* [GIVEN MATERIAL]:
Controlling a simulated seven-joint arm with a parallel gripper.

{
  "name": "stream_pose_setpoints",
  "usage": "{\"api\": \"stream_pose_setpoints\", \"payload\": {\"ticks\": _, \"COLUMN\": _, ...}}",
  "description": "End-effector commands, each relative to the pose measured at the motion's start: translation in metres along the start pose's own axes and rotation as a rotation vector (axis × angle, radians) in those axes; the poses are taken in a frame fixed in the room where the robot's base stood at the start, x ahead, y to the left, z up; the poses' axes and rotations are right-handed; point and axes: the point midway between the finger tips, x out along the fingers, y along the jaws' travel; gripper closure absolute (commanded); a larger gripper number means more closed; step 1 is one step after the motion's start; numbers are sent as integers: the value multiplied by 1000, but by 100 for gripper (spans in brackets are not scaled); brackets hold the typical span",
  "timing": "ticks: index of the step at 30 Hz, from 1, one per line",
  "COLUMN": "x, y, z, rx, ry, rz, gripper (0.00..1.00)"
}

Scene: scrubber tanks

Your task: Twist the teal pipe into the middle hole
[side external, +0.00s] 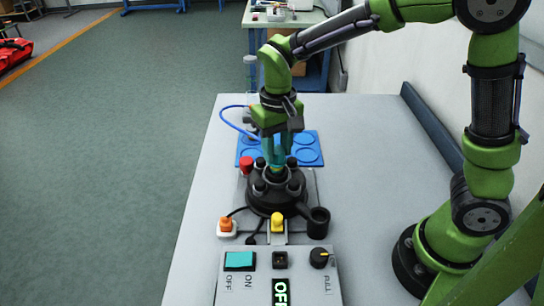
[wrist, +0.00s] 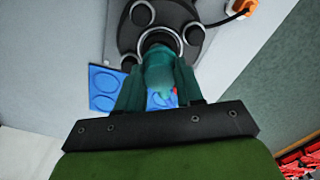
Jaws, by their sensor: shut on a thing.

* [STATED PROBLEM]: Repeat the material exactly as it reads, without any of its pictures.

* [FULL ANSWER]:
Controlling a simulated seven-joint arm with a parallel gripper.

{
  "name": "stream_pose_setpoints",
  "usage": "{\"api\": \"stream_pose_setpoints\", \"payload\": {\"ticks\": _, \"COLUMN\": _, ...}}",
  "description": "End-effector commands, each relative to the pose measured at the motion's start: translation in metres along the start pose's own axes and rotation as a rotation vector (axis × angle, radians) in those axes; the poses are taken in a frame fixed in the room where the robot's base stood at the start, x ahead, y to the left, z up; the poses' axes and rotations are right-handed; point and axes: the point midway between the finger tips, x out along the fingers, y along the jaws' travel; gripper closure absolute (commanded); a larger gripper number means more closed; step 1 is one step after the motion's start; numbers are sent as integers: the value multiplied by 1000, but by 100 for gripper (spans in brackets are not scaled); brackets hold the typical span",
  "timing": "ticks: index of the step at 30 Hz, from 1, one per line",
  "COLUMN": "x, y, z, rx, ry, rz, gripper (0.00..1.00)"
}

Scene: scrubber tanks

Your task: Twist the teal pipe into the middle hole
[side external, +0.00s] 
[wrist, +0.00s] 
Jaws, by their sensor: shut on a thing.

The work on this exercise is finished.